WHAT IS EXPECTED: Starting from the line that contains "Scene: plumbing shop", copy every line exactly until the line that contains "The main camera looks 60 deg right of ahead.", which is also included.

ITEMS:
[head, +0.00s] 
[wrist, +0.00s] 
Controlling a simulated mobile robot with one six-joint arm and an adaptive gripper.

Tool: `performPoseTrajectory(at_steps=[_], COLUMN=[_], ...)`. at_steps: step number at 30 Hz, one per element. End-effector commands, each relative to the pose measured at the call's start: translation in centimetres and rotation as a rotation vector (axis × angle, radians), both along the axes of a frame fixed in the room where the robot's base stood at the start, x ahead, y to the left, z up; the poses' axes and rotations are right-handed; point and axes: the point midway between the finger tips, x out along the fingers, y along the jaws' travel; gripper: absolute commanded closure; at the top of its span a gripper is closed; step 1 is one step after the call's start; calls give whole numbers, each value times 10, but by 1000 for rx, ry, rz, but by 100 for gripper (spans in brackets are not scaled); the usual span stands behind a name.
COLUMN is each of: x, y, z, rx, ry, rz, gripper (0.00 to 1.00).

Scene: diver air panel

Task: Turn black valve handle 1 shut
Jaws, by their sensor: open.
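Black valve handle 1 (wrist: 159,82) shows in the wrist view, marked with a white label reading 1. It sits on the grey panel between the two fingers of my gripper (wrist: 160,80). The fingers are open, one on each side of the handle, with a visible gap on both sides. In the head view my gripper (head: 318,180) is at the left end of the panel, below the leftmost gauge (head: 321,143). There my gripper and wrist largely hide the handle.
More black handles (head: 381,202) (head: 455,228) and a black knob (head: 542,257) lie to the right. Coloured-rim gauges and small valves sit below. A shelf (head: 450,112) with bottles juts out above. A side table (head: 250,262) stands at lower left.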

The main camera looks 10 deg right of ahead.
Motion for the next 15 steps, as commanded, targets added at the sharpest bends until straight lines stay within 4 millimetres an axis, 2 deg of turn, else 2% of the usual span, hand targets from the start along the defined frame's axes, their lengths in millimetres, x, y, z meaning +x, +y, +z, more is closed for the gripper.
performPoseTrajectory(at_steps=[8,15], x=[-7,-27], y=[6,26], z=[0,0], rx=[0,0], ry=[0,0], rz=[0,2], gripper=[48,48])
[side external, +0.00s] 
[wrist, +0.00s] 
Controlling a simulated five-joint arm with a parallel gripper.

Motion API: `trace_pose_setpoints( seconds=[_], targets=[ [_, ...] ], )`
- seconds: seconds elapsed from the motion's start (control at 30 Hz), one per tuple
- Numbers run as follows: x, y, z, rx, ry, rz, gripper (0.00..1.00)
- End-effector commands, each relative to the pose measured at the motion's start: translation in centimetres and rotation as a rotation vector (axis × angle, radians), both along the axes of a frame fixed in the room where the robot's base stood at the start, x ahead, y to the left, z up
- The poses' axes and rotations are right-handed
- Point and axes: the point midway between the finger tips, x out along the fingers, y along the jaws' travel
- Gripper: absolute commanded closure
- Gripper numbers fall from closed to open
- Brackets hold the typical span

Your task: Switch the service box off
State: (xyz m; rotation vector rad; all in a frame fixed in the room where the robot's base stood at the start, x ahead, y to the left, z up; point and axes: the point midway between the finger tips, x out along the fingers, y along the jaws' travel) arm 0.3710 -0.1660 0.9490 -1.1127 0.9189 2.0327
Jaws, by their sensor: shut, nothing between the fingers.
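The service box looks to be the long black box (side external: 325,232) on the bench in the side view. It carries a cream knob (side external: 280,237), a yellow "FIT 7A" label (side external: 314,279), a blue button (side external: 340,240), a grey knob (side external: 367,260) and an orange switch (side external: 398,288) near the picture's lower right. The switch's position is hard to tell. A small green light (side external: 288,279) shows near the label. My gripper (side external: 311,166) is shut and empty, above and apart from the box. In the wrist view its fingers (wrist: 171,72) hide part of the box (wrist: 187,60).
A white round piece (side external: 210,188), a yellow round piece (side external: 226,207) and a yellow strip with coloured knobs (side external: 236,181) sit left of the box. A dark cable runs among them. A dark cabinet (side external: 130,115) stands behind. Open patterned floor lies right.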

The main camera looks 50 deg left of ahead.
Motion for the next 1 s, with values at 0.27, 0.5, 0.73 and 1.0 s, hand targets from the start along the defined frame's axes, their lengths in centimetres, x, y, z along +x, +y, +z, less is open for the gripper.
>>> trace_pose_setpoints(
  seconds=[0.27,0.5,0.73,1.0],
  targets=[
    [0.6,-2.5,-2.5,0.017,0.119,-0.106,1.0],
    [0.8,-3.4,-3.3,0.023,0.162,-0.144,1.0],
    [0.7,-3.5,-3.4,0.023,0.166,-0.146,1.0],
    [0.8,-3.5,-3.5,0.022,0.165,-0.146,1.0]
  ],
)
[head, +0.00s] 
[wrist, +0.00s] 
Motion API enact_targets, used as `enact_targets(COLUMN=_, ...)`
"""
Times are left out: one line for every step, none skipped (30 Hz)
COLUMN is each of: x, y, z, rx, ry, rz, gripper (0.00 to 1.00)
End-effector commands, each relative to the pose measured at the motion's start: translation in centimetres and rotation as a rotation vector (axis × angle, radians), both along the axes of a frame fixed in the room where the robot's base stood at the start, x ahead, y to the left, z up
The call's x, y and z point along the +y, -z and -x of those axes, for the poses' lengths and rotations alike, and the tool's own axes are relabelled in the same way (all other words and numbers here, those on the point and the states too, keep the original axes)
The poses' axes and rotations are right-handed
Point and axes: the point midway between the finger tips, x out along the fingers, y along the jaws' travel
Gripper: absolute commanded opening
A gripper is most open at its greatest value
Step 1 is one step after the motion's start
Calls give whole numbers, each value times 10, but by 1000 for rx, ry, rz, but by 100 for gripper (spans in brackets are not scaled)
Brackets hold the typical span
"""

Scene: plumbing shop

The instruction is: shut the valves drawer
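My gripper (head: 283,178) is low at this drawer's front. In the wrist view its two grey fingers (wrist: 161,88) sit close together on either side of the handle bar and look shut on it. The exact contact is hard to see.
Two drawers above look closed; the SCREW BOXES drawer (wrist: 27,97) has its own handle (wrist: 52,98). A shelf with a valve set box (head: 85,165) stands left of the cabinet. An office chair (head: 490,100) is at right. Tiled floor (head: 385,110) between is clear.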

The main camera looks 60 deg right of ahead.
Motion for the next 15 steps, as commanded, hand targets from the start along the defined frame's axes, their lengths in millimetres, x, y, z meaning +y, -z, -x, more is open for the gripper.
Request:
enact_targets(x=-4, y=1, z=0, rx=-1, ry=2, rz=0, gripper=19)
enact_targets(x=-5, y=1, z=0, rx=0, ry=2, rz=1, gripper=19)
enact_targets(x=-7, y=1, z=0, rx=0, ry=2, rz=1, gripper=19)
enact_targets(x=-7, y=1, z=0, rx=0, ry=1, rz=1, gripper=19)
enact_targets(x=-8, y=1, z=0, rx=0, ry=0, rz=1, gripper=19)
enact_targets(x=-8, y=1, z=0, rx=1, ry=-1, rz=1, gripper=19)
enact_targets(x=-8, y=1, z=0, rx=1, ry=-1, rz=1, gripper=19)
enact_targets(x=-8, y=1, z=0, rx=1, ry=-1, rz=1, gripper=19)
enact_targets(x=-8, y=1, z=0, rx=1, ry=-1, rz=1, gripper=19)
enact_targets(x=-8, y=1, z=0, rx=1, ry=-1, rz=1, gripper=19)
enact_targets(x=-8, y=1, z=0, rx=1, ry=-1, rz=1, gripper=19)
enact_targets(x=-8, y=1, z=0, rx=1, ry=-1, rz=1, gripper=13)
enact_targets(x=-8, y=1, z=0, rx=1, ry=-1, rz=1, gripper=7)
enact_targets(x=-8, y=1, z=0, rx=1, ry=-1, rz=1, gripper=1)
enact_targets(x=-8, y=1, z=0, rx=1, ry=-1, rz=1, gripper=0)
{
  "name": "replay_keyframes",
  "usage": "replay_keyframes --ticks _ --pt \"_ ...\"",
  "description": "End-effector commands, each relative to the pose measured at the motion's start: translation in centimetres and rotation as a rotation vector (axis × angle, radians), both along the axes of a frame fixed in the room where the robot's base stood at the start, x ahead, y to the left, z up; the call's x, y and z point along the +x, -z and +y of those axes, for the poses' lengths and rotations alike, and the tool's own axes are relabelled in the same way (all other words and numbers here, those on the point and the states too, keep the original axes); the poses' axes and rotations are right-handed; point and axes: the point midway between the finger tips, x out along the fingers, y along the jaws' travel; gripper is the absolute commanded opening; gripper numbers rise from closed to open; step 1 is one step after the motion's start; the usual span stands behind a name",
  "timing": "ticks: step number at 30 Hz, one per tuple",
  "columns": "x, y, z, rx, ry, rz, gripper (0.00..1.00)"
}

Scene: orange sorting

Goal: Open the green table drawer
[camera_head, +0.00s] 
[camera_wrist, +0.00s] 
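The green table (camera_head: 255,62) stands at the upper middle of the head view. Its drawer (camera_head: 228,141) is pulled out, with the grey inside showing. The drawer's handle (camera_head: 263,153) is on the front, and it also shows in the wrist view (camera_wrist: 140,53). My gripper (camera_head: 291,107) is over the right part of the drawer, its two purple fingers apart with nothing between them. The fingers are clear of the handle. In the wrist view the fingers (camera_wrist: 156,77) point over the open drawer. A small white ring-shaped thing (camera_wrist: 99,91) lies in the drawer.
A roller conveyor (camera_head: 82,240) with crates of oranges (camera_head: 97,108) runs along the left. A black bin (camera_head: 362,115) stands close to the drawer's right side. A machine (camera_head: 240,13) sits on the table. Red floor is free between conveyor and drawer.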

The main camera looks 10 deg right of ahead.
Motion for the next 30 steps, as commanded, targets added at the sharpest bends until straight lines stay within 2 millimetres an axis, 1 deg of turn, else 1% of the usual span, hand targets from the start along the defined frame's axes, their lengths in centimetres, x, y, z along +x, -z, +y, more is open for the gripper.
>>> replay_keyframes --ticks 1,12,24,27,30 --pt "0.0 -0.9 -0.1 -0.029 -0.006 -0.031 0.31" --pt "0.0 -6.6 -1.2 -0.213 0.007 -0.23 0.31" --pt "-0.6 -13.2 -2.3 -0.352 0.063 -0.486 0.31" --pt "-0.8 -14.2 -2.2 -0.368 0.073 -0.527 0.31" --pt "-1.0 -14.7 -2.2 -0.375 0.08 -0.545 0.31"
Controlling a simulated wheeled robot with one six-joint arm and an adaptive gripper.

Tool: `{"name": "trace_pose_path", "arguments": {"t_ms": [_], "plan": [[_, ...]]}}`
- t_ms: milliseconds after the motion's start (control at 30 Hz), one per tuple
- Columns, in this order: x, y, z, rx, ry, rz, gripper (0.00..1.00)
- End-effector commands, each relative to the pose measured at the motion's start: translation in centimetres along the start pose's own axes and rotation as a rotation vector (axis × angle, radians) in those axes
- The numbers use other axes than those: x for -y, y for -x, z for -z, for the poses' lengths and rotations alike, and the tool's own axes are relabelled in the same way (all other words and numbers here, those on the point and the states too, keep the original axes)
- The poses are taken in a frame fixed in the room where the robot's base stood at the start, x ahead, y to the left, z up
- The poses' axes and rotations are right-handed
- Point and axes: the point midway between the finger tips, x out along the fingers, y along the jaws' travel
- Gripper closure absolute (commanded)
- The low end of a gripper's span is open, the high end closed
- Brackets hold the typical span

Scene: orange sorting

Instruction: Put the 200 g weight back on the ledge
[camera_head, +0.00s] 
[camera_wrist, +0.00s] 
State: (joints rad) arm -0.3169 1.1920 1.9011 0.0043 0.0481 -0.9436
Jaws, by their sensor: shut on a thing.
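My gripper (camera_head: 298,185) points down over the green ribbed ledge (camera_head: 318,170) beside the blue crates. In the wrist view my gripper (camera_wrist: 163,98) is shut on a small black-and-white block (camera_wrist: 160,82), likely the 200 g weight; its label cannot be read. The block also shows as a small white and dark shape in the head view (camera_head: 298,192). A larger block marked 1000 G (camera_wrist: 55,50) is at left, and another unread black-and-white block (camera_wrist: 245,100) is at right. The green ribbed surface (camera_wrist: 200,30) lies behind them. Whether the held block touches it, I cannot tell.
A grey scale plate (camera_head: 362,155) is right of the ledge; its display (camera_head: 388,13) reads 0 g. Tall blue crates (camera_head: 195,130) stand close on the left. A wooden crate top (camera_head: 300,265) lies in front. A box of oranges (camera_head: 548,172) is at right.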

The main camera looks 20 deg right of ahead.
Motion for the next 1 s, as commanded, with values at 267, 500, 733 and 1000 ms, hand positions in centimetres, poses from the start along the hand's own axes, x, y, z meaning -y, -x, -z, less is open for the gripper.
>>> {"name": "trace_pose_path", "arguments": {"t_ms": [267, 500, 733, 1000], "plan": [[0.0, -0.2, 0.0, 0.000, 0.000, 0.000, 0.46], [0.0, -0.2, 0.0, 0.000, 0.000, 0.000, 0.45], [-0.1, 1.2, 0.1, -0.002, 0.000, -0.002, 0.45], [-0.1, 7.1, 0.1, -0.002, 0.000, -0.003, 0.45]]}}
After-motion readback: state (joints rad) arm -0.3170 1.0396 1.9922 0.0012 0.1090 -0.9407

OUTPUT BELOW:
Scene: plumbing shop

The instruction is: shut the valves drawer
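My gripper (head: 283,178) is low at this drawer's front. In the wrist view its two grey fingers (wrist: 161,88) sit close together on either side of the handle bar and look shut on it. The exact contact is hard to see.
Two drawers above look closed; the SCREW BOXES drawer (wrist: 27,97) has its own handle (wrist: 52,98). A shelf with a valve set box (head: 85,165) stands left of the cabinet. An office chair (head: 490,100) is at right. Tiled floor (head: 385,110) between is clear.

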The main camera looks 60 deg right of ahead.

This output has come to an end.